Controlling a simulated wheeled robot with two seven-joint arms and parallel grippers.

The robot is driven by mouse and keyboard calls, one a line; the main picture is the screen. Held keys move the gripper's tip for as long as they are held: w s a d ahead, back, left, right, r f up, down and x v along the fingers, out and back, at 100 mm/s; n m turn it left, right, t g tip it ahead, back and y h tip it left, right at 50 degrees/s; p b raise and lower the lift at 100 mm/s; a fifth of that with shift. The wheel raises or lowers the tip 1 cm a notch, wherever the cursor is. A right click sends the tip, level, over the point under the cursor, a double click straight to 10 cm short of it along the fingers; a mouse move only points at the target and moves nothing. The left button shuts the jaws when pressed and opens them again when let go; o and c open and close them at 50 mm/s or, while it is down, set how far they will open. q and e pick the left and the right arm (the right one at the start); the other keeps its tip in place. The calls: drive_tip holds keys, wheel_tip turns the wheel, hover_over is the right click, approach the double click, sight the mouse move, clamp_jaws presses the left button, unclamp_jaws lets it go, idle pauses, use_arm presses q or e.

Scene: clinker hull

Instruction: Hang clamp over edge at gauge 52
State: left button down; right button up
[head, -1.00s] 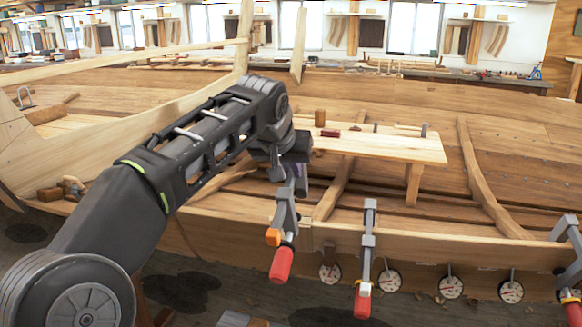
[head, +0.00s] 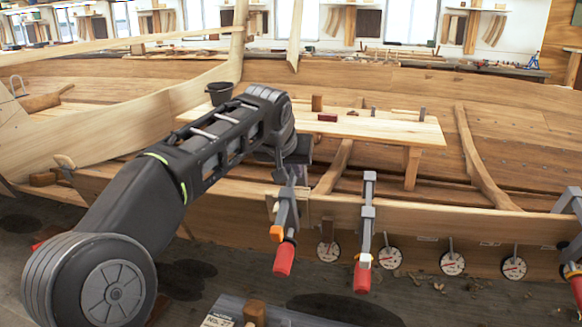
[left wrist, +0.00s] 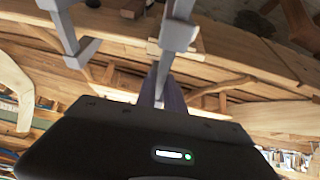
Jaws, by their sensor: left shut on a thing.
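My left gripper (head: 287,178) is shut on a grey bar clamp (head: 288,212) with a red handle and an orange pad. The clamp hangs tilted, handle down, in front of the hull's top edge (head: 420,212); I cannot tell whether it touches the edge. In the left wrist view, the held clamp (left wrist: 178,35) rises from the gripper (left wrist: 172,95). Round dial gauges hang along the hull side; the nearest gauge (head: 328,252) is just right of the held clamp. Their numbers are too small to read. My right gripper is not in view.
A second clamp (head: 367,230) hangs on the edge close to the right, and another clamp (head: 572,235) at the far right. A plank bench (head: 385,130) stands inside the hull. A box with a label (head: 225,312) is low in front. The edge between the clamps is clear.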

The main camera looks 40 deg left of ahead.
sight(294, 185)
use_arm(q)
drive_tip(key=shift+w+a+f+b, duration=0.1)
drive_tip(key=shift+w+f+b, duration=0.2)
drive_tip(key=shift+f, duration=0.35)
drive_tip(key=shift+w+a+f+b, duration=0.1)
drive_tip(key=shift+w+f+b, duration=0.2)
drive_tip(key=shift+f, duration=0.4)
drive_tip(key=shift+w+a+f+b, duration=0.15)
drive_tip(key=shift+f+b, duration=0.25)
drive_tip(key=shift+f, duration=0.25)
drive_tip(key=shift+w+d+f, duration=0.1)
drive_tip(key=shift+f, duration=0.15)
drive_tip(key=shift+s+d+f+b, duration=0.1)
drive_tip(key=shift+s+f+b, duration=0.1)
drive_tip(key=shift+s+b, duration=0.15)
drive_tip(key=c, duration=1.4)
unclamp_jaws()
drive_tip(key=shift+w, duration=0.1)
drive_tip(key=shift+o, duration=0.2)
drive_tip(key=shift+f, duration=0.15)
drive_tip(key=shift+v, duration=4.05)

- - - - - - -

* EXERCISE DETAILS: Pick out every line holding the string "robot" and return it.

* ANSWER TO THE EXERCISE:
Controlling a simulated wheeled robot with two seven-joint arms and parallel grippers.
The robot is driven by mouse and keyboard calls, one a line; the main picture is the screen. Held keys move the gripper's tip for as long as they are held: w s a d ahead, back, left, right, r f up, down and x v along the fingers, out and back, at 100 mm/s; n m turn it left, right, t g tip it ahead, back and y h tip it left, right at 50 degrees/s; p b raise and lower the lift at 100 mm/s; a fifth of that with shift. The wheel raises or lowers the tip 1 cm a notch, wherever the cursor is. A right click sends the tip, level, over the point under the cursor, a double click straight to 10 cm short of it along the fingers; a mouse move only points at the target and moves nothing. The left button shuts the jaws when pressed and opens them again when let go; o and c open and close them at 50 mm/s or, while it is down, set how far they will open. q and e pick the left and the right arm (the right one at the start); the other keeps its tip in place. The calls: drive_tip holds keys, wheel_tip turns the wheel, hover_over is the right click, approach the double click, sight the mouse move, clamp_jaws presses the left button, unclamp_jaws lets it go, idle pauses, use_arm presses q or e.

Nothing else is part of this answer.